### WHAT THE TASK REQUIRES
Please give the listing again, word for word, with nothing left out.
======== DATA SEGMENT
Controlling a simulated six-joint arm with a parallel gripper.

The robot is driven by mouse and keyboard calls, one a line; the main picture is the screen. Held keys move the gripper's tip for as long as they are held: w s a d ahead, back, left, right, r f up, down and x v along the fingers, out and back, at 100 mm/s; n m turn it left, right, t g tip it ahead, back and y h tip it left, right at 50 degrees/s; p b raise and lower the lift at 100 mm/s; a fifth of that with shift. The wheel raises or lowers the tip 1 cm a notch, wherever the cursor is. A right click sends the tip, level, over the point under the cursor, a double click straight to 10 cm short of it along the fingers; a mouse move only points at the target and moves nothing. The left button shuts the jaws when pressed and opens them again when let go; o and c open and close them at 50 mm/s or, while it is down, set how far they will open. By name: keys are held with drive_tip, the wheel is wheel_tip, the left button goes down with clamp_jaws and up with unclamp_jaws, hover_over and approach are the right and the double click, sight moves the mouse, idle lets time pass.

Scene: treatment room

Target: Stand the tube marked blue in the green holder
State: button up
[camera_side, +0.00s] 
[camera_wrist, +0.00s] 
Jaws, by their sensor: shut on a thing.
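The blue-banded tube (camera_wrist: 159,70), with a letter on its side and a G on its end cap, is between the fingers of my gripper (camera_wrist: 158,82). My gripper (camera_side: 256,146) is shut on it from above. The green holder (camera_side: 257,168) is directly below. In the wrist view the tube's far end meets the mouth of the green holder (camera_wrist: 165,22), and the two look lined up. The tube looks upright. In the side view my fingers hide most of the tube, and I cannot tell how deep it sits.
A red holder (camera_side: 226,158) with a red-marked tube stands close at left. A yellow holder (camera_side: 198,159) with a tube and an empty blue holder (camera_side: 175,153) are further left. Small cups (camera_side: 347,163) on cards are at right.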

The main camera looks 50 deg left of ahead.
================
### ANSWER IN FULL
Controlling a simulated six-joint arm with a parallel gripper.

The robot is driven by mouse and keyboard calls, one a line; the main picture is the screen. Held keys move the gripper's tip for as long as they are held: w s a d ahead, back, left, right, r f up, down and x v along the fingers, out and back, at 100 mm/s; n m turn it left, right, t g tip it ahead, back and y h tip it left, right at 50 degrees/s; p b raise and lower the lift at 100 mm/s; a fifth of that with shift. The wheel raises or lowers the tip 1 cm a notch, wherever the cursor is. A right click sends the tip, level, over the point under the cursor, a double click straight to 10 cm short of it along the fingers; a mouse move only points at the target and moves nothing. The left button shuts the jaws when pressed and opens them again when let go; o and c open and close them at 50 mm/s or, while it is down, set how far they will open. By name: keys are held with drive_tip, the wheel is wheel_tip, the left button goes down with clamp_jaws and up with unclamp_jaws, hover_over and approach are the right and the double click, sight moves the mouse, idle lets time pass.

Scene: treatment room

Target: Stand the tube marked blue in the green holder
State: button up
[camera_side, +0.00s] 
[camera_wrist, +0.00s] 
Jaws, by their sensor: shut on a thing.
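The blue-banded tube (camera_wrist: 159,70), with a letter on its side and a G on its end cap, is between the fingers of my gripper (camera_wrist: 158,82). My gripper (camera_side: 256,146) is shut on it from above. The green holder (camera_side: 257,168) is directly below. In the wrist view the tube's far end meets the mouth of the green holder (camera_wrist: 165,22), and the two look lined up. The tube looks upright. In the side view my fingers hide most of the tube, and I cannot tell how deep it sits.
A red holder (camera_side: 226,158) with a red-marked tube stands close at left. A yellow holder (camera_side: 198,159) with a tube and an empty blue holder (camera_side: 175,153) are further left. Small cups (camera_side: 347,163) on cards are at right.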

The main camera looks 50 deg left of ahead.

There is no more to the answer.